It is one of fintech's most compelling possibilities for mortgage lenders — speeding up approval times.

"This is going to be the game-changer that makes [costs] fall off the cliff," said John Harrell, a vice president in real estate lending product management at USAA in San Antonio.

The time and cost savings could be substantial when it comes to the simplest loans.

While traditional mortgage providers have been targeting 21-day purchase-loan closings, they can occur several days faster, industry officials who have worked with financial technology providers said at a Mortgage Bankers Association conference this week.
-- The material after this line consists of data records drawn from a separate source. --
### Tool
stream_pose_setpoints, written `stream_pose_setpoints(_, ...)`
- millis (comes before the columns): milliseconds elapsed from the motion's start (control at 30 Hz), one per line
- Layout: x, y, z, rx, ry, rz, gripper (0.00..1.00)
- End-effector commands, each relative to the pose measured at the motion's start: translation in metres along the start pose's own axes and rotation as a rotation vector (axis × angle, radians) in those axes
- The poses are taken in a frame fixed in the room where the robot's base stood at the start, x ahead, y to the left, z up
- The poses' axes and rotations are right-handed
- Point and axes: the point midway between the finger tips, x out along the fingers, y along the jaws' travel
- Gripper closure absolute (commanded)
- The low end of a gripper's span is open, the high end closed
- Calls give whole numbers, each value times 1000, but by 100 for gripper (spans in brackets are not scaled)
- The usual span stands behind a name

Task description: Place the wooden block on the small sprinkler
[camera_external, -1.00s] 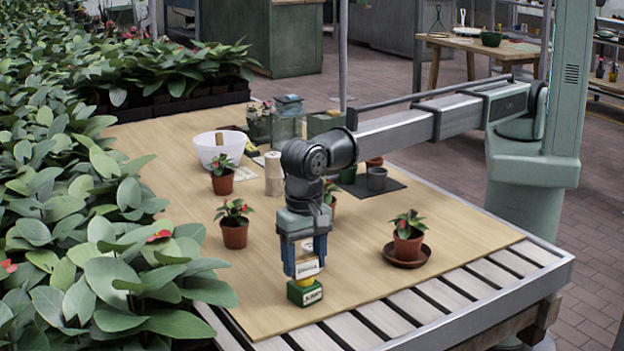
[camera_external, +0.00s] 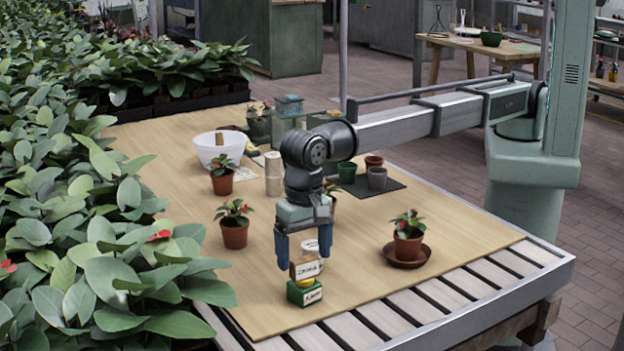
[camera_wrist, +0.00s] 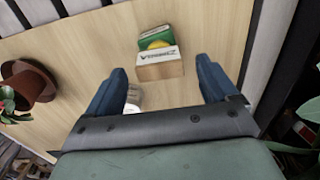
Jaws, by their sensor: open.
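The wooden block (camera_external: 303,271) has a white label with dark lettering. It sits on the yellow top of the small sprinkler (camera_external: 304,295), which has a green, box-like body standing on the table. My gripper (camera_external: 303,258) is open above and around the block, its blue fingers well apart. In the wrist view the block (camera_wrist: 160,70) lies between and beyond the fingertips of my gripper (camera_wrist: 162,68), with clear space on both sides. There the small sprinkler (camera_wrist: 154,36) is partly hidden behind the block.
A white cup (camera_external: 311,248) stands just behind the block. A potted plant (camera_external: 235,226) is to the left, and another on a saucer (camera_external: 407,255) is to the right. A white bowl (camera_external: 220,147) is farther back. The front of the wooden tabletop is mostly clear.

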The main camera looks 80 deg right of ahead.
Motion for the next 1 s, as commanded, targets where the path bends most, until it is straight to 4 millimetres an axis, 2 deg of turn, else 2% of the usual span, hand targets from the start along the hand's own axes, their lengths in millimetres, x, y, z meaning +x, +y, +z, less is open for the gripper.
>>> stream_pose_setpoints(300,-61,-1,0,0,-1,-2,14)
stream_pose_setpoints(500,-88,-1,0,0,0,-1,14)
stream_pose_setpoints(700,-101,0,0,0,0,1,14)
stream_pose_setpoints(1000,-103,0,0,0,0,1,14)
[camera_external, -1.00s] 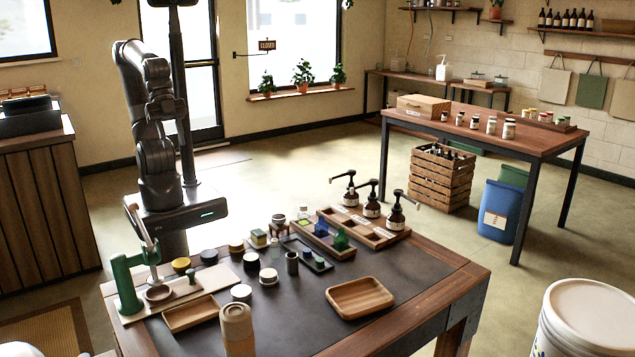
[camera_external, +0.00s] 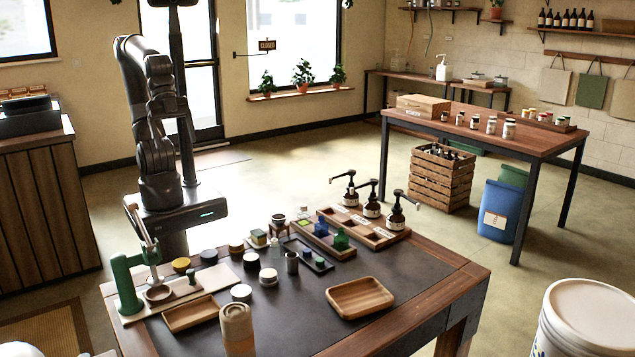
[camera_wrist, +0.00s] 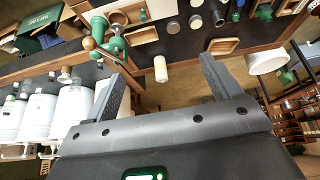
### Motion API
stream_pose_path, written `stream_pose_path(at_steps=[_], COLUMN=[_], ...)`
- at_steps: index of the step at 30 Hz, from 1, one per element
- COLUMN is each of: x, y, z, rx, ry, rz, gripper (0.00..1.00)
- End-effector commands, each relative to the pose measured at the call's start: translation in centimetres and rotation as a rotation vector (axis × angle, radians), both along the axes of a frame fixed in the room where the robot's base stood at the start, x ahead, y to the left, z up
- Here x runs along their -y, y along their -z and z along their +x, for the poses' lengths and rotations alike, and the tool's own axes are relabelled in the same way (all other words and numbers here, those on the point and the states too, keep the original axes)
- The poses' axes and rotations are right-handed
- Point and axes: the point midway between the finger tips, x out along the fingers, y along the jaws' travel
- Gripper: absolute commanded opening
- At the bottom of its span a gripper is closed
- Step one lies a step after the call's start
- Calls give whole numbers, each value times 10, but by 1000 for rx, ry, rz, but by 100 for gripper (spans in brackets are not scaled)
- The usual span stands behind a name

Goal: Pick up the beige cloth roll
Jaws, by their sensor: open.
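The beige cloth roll (camera_external: 237,328) looks like an upright tan cylinder at the near edge of the dark-topped table. In the wrist view a pale beige cylinder (camera_wrist: 160,69), which looks like the same roll, shows in the gap between my fingers. My gripper (camera_wrist: 162,58) is open, with its two dark fingers spread wide and nothing between them. It is well away from the roll and not touching it. In the external view my arm is folded up beyond the table's far left side, and the gripper is hard to make out there.
A green press (camera_external: 124,285) stands left of the roll, with a small wooden tray (camera_external: 190,314) between. Another wooden tray (camera_external: 360,297) lies to the right. Several jars and a metal cup (camera_external: 292,262) stand behind. Pump bottles (camera_external: 396,215) stand at the far right corner.

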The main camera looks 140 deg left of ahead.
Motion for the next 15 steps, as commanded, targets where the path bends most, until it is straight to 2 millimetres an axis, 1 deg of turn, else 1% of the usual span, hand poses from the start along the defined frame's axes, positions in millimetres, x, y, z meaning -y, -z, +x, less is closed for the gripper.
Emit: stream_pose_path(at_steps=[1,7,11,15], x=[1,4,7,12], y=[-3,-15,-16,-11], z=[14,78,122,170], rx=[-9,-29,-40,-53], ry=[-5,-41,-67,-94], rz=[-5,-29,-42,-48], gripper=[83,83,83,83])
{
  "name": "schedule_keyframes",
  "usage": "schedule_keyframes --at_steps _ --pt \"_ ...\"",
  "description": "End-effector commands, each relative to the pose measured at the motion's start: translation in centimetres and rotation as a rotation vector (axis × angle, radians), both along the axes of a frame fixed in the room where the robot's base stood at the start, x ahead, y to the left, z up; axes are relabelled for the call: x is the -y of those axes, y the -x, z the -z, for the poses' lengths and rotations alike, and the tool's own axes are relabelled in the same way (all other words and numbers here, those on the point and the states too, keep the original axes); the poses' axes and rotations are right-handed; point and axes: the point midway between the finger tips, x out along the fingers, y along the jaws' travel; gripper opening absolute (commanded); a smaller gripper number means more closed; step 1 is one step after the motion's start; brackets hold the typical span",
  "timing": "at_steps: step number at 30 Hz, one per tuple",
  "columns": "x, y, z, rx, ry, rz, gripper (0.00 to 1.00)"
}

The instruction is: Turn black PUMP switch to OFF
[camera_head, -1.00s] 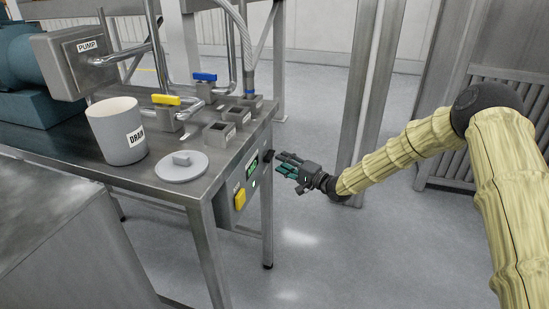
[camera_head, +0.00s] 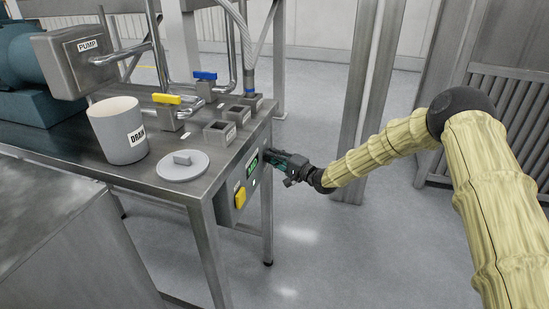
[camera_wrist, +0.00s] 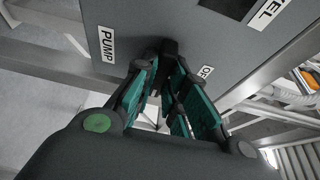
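The black PUMP switch (camera_wrist: 168,48) stands out from the grey panel face in the wrist view, between the PUMP label (camera_wrist: 106,44) and a small, partly hidden label (camera_wrist: 205,73) starting with "O". My gripper (camera_wrist: 163,68) has its teal and black fingers apart, with the tips on either side of the switch. I cannot tell whether they touch it. In the head view my gripper (camera_head: 270,157) is at the right face of the control box under the table edge, and it hides the switch there.
On the steel table (camera_head: 75,150) stand a DRAIN cup (camera_head: 117,135), a round lid (camera_head: 182,166), and yellow (camera_head: 167,99) and blue (camera_head: 205,76) valve handles. The floor to the right is clear.

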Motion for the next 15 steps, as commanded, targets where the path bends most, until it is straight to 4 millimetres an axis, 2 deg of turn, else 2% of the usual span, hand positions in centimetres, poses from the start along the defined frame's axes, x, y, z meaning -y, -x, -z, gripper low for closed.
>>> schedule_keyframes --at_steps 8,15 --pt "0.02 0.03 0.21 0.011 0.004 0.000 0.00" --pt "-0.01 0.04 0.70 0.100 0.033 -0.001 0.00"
Quicken Loans' Rocket Mortgage technology, for example, can reduce closing time to a little over 15 days for a purchase mortgage and nine days for a refinance, said Regis Hardiaris, lead product developer for Rocket. Simple loans can close in nine to 15 days if they are portfolio products or otherwise can avoid more complex sales into the secondary market, Ellie Mae Executive Vice President Joe Tyrrell said.

But USAA, which has been working on providing consumer customers with technology that automates the mortgage origination process from prequalification to closing, is finding the process is "a long journey," Harrell said.

Widespread adoption of electronic closings is taking some time, said Mark Mackey, CEO of International Document Services in Draper, Utah. Most companies still use a hybrid approach of paper and electronic documents, he said.

The mortgage business' heavy regulations and complexity are partly to blame. Many lenders are shooting for closings within 15 to 21 days, but more often the process takes twice as long, according to Ellie Mae's monthly survey of its lenders.

Because mortgage lending is more complicated than other financial services, innovative technology providers and startups are finding it a business a little tougher to disrupt, so they have been partnering with traditional providers.

JPMorgan Chase, for example, recently partnered with the mortgage fintech provider Roostify, said Seth Wheeler, managing director of strategy in consumer and community banking at JPMorgan Chase.

Whether startups can completely disrupt more traditional mortgage providers remains to be seen, and the question hinges on how well large, traditional players can innovate and to what levels innovators can build up their operations, Wheeler said.

Fintech could disrupt bank revenue in five major retail business lines, including mortgages, by 10% to 40% by 2025 if financial institutions were to fail to respond to the innovation in competitive ways, according to a report by the McKinsey consulting firm in New York.

"Anyone who isn't aggressively leaning going to be in a world of hurt," Wheeler said.